DESCRIPTION OF THE TASK – Keep the images out and copy every entry below exactly.

(Manipulation episode records)
....

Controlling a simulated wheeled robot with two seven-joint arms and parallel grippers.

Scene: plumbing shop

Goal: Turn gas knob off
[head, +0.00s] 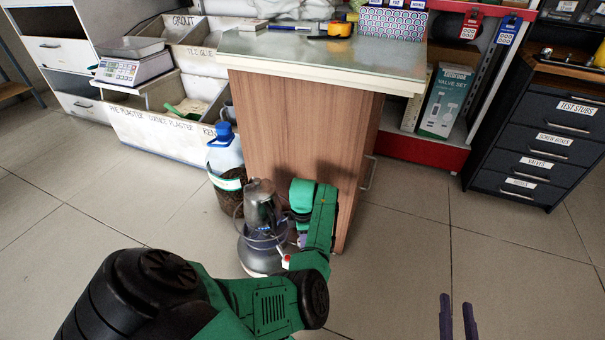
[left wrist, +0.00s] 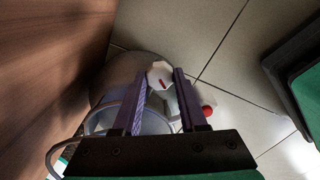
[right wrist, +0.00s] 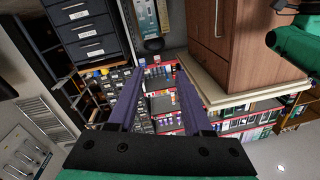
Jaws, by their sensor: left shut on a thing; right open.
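In the head view my left gripper (head: 300,240) is at the burner's right side, partly hidden by my arm. My right gripper (head: 458,298) is open and empty over the floor at lower right; it also shows in the right wrist view (right wrist: 157,75).
The wooden counter (head: 290,130) stands close behind the burner. Labelled bins (head: 160,130) are further left, and a dark drawer cabinet (head: 540,135) is at right. Floor at right is clear.

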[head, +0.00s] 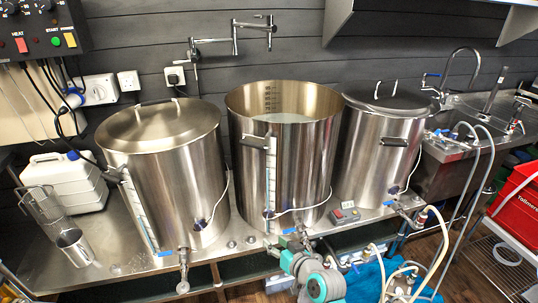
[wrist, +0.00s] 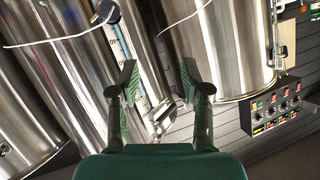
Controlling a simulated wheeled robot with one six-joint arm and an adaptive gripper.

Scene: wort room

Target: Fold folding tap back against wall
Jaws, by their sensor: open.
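The folding tap (head: 235,38) is a polished, jointed pipe on the dark slatted wall, seen in the head view behind and above the kettles. It stretches right from its wall mount, its outer part ending above the open middle kettle (head: 283,150). My gripper (wrist: 157,85) shows in the wrist view with its two dark fingers apart and nothing between them. Kettle walls and a scale strip lie beyond the fingers. A small shiny metal piece lies beyond them too; I cannot tell whether it is the tap. My fingertips are not clearly seen in the head view.
A lidded kettle (head: 165,165) stands left and another lidded kettle (head: 378,150) right. A control box (head: 40,28) hangs upper left, also in the wrist view (wrist: 275,110). A wall shelf (head: 338,18) is right of the tap. A sink (head: 490,110) with hoses stands far right.

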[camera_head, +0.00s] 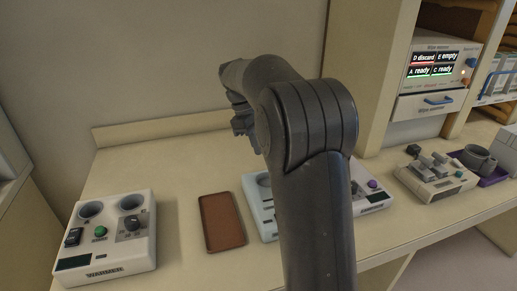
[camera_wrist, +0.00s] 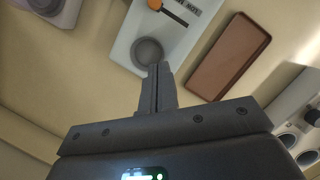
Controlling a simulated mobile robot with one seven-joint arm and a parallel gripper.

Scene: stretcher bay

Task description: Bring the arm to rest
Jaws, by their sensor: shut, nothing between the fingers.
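My gripper (camera_wrist: 158,82) shows in the wrist view with its two fingers together and nothing between them. It is over the counter, near a light device with a round grey cup (camera_wrist: 147,51). In the head view my dark arm rises in front of the counter and bends to the left. The gripper itself is mostly hidden there behind the arm's upper links.
A brown tray (camera_head: 222,222) lies on the counter (camera_head: 178,185), with a white warmer-like device (camera_head: 107,236) to its left. A pale blue device (camera_head: 258,205) is partly behind my arm. A grey device (camera_head: 436,179) and a labelled cabinet (camera_head: 436,75) stand at right.

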....

WORKED ANSWER –
Controlling a simulated wheeled robot with two seven-joint arms and parallel grippers.

Scene: plumbing shop

Goal: Turn gas knob off
[head, +0.00s] 
[left wrist, +0.00s] 
[right wrist, +0.00s] 
Jaws, by their sensor: left shut on a thing; right open.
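In the head view my left gripper (head: 300,240) is at the burner's right side, partly hidden by my arm. My right gripper (head: 458,298) is open and empty over the floor at lower right; it also shows in the right wrist view (right wrist: 157,75).
The wooden counter (head: 290,130) stands close behind the burner. Labelled bins (head: 160,130) are further left, and a dark drawer cabinet (head: 540,135) is at right. Floor at right is clear.

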[head, +0.00s] 
[wrist, +0.00s] 
Controlling a simulated wheeled robot with one six-joint arm and an adaptive gripper.

Scene: wort room

Target: Fold folding tap back against wall
Jaws, by their sensor: open.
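The folding tap (head: 235,38) is a polished, jointed pipe on the dark slatted wall, seen in the head view behind and above the kettles. It stretches right from its wall mount, its outer part ending above the open middle kettle (head: 283,150). My gripper (wrist: 157,85) shows in the wrist view with its two dark fingers apart and nothing between them. Kettle walls and a scale strip lie beyond the fingers. A small shiny metal piece lies beyond them too; I cannot tell whether it is the tap. My fingertips are not clearly seen in the head view.
A lidded kettle (head: 165,165) stands left and another lidded kettle (head: 378,150) right. A control box (head: 40,28) hangs upper left, also in the wrist view (wrist: 275,110). A wall shelf (head: 338,18) is right of the tap. A sink (head: 490,110) with hoses stands far right.

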[camera_head, +0.00s] 
[camera_wrist, +0.00s] 
Controlling a simulated mobile robot with one seven-joint arm and a parallel gripper.

Scene: stretcher bay

Task description: Bring the arm to rest
Jaws, by their sensor: shut, nothing between the fingers.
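My gripper (camera_wrist: 158,82) shows in the wrist view with its two fingers together and nothing between them. It is over the counter, near a light device with a round grey cup (camera_wrist: 147,51). In the head view my dark arm rises in front of the counter and bends to the left. The gripper itself is mostly hidden there behind the arm's upper links.
A brown tray (camera_head: 222,222) lies on the counter (camera_head: 178,185), with a white warmer-like device (camera_head: 107,236) to its left. A pale blue device (camera_head: 258,205) is partly behind my arm. A grey device (camera_head: 436,179) and a labelled cabinet (camera_head: 436,75) stand at right.

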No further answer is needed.